| EXERCISE DIRECTIONS |
Copy exactly the lines from the start of the data below through the one that carries "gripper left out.", and only those.

| INFORMATION SUPPLIED |
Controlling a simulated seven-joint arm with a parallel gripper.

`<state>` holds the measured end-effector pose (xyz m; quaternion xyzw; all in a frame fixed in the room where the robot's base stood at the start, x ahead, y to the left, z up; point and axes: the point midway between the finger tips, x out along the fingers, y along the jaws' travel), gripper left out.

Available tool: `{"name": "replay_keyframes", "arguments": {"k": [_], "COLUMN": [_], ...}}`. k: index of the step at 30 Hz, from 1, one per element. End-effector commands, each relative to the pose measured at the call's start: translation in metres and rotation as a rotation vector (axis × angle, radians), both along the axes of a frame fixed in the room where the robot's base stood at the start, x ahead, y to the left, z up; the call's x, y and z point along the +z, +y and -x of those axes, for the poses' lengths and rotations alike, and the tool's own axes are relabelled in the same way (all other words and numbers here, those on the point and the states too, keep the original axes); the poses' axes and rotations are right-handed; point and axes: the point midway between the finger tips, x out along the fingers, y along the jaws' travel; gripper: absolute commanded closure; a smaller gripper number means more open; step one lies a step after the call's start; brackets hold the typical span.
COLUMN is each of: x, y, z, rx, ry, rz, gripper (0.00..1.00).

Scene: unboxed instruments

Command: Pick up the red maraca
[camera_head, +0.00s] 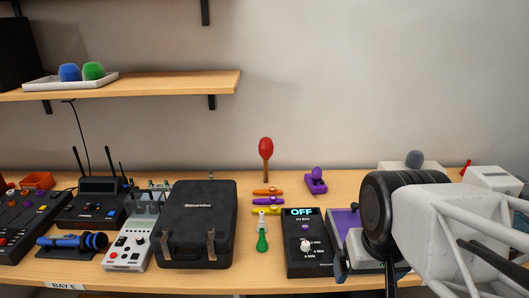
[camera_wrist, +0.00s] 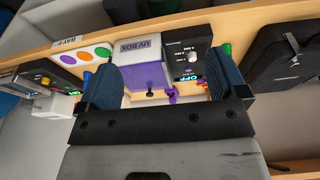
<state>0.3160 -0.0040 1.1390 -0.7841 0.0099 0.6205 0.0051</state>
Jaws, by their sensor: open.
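The red maraca (camera_head: 266,148) stands upright at the back of the desk near the wall in the head view, red head on top and wooden handle below. I cannot make it out in the wrist view. My gripper (camera_wrist: 165,80) is open and empty, its two blue-grey fingers spread to either side of the purple UV box (camera_wrist: 146,72) in the wrist view. In the head view my gripper (camera_head: 366,268) is at the front right, well to the right of the maraca and nearer the camera, partly hidden by my wrist.
A black case (camera_head: 197,222) stands to the left, a black OFF box (camera_head: 306,256) to the right, and a purple object (camera_head: 316,182) near the back. A shelf (camera_head: 170,85) hangs upper left.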

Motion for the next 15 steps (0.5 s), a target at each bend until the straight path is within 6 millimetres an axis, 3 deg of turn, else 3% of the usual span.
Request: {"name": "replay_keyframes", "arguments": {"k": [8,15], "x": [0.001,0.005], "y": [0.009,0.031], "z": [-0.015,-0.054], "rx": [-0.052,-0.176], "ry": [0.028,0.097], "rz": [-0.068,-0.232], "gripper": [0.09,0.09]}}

| THE REPLY |
Controlling a simulated seven-joint arm with a parallel gripper.

`<state>` holds the measured end-effector pose (xyz m; quaternion xyzw; all in a frame fixed in the room where the robot's base stood at the start, x ahead, y to the left, z up; point and axes: the point midway between the finger tips, x out along the fingers, y along the jaws' travel), gripper left out.

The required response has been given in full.